I fully acknowledge that it is not easy to find ways to address certain scientific questions, especially about brain function and perception of pain, that do not infringe upon the welfare of other animals. In many ways the study of consciousness is a catch-22. It serves as the basis for reflecting upon whether it should be done in the first place and often for welfare advocacy. But the New York Declaration, if taken seriously, asks us to deeply interrogate the status quo of causing harm, including captivity, to study consciousness.

Presently, many of the signatories to the New York Declaration on Animal Consciousness continue to promote and conduct research that causes physical and psychological suffering to the very animals they claim are likely to be conscious. One of the authors, Kristin Andrews, has strongly promoted the idea that such a declaration should be the impetus for further research into consciousness in nonhuman animals. And while she does state that welfare protections should be extended to these research subjects, there is little to no articulation of how to expand and amplify research on consciousness without causing more suffering.

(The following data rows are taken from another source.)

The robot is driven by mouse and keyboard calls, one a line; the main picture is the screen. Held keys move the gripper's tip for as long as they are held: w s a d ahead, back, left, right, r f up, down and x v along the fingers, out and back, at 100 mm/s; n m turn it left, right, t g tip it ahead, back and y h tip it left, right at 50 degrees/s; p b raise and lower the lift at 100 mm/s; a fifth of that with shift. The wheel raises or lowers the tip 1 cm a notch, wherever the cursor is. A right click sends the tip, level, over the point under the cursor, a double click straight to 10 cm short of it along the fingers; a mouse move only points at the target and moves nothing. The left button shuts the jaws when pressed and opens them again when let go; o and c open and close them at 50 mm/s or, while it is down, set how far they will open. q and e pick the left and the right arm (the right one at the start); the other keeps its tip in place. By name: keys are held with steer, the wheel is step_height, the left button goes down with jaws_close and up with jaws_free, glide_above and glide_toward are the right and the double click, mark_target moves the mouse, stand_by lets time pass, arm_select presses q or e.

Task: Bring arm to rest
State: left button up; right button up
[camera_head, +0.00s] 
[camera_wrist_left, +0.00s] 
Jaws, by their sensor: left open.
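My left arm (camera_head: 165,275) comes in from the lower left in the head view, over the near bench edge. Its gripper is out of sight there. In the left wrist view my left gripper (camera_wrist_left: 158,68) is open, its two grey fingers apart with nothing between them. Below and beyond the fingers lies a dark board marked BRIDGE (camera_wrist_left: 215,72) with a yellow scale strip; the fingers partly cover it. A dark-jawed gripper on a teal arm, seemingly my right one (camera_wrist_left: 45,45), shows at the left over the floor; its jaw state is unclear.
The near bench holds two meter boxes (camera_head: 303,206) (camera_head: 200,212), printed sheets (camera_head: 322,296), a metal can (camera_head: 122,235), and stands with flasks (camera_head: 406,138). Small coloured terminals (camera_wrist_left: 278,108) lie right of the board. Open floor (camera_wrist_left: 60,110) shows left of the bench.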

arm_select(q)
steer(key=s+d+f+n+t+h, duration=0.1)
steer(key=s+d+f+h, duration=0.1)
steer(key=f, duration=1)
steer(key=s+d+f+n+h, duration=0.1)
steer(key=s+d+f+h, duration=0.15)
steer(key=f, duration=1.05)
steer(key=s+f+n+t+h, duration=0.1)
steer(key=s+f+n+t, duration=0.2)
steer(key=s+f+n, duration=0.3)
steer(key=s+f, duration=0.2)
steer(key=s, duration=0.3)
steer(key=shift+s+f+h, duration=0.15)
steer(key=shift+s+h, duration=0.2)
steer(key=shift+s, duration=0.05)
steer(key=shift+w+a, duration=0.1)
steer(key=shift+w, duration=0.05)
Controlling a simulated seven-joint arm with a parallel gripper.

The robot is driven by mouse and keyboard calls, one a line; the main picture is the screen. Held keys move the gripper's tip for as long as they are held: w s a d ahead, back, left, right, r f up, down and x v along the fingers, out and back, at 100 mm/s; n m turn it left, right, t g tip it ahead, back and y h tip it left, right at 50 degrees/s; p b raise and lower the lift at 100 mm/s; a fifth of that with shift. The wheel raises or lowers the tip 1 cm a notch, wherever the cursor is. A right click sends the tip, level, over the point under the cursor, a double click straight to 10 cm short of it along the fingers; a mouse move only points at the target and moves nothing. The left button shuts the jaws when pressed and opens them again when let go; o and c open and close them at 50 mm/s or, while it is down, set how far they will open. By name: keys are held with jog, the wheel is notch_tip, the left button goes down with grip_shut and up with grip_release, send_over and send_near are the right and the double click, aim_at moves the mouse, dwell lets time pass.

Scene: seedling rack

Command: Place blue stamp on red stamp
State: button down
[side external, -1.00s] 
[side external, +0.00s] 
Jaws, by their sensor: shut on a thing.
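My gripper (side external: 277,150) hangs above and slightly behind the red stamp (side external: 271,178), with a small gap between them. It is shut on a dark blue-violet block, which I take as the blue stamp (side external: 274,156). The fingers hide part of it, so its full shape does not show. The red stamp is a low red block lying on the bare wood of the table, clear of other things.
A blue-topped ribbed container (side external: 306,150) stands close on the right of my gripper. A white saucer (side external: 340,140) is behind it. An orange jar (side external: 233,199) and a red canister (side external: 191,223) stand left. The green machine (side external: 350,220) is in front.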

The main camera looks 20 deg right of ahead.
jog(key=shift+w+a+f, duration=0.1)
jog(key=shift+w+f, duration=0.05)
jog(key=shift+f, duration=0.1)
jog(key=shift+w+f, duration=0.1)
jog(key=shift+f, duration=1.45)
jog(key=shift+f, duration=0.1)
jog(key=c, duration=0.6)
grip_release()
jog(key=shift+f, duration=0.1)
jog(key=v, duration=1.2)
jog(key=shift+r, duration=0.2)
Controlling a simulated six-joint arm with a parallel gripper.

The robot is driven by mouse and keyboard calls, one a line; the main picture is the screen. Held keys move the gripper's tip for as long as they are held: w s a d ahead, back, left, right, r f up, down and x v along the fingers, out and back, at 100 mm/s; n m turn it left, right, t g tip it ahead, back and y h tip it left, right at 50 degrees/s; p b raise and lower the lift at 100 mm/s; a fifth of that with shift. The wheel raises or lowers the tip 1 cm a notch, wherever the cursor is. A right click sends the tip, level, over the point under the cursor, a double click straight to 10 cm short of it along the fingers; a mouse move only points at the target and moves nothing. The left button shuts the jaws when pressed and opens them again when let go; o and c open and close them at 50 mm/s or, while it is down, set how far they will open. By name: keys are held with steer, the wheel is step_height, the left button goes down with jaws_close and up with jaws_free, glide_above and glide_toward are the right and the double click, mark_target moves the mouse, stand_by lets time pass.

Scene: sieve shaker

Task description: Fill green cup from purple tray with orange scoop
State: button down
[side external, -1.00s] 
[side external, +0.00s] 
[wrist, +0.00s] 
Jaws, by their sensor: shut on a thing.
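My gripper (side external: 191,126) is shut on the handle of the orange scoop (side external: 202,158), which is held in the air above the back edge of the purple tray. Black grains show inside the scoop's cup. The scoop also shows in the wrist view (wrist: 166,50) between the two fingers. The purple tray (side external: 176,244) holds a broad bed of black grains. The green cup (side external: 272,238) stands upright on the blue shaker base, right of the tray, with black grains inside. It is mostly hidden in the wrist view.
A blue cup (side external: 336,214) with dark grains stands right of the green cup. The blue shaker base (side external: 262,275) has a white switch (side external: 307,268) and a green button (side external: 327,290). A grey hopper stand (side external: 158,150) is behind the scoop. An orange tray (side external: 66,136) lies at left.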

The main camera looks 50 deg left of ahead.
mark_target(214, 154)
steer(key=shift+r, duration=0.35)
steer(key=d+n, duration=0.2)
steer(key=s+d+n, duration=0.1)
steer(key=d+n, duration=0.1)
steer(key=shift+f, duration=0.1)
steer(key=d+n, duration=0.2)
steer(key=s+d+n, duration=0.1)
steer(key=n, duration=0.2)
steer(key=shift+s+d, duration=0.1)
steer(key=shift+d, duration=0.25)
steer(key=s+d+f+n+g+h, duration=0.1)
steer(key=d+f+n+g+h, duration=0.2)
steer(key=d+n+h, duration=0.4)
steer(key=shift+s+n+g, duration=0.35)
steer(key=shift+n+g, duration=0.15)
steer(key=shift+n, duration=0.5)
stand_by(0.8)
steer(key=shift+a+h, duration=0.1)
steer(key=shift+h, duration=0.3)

In fact, much of the research the Declaration is based upon is invasive or involves keeping other animals in captivity. An earlier proclamation from Cambridge, United Kingdom, The Cambridge Declaration on Consciousness in 2012, stated similar scientific conclusions but without the ethical component. And some of the signatories went back to their labs and continued invasive research or holding animals captive.

The point is that such declarations only have power if they modify our behavior toward other animals. If we go back to our universities and continue to conduct research on consciousness by inflicting injury, pain, suffering or worse, then at what point are we willing to stop harming other animals to prove that they shouldn’t be harmed?

The new Declaration can serve as a powerful challenge to our capacity to conduct rigorous research without harm. We can rise to this occasion by aligning our behavior with our scientific findings and their implications – even when some questions might be left unanswered.

The New York Declaration on Animal Consciousness serves as a critically important first step toward a new future where science truly informs our moral perspectives and behavior. Will we take that next logical step?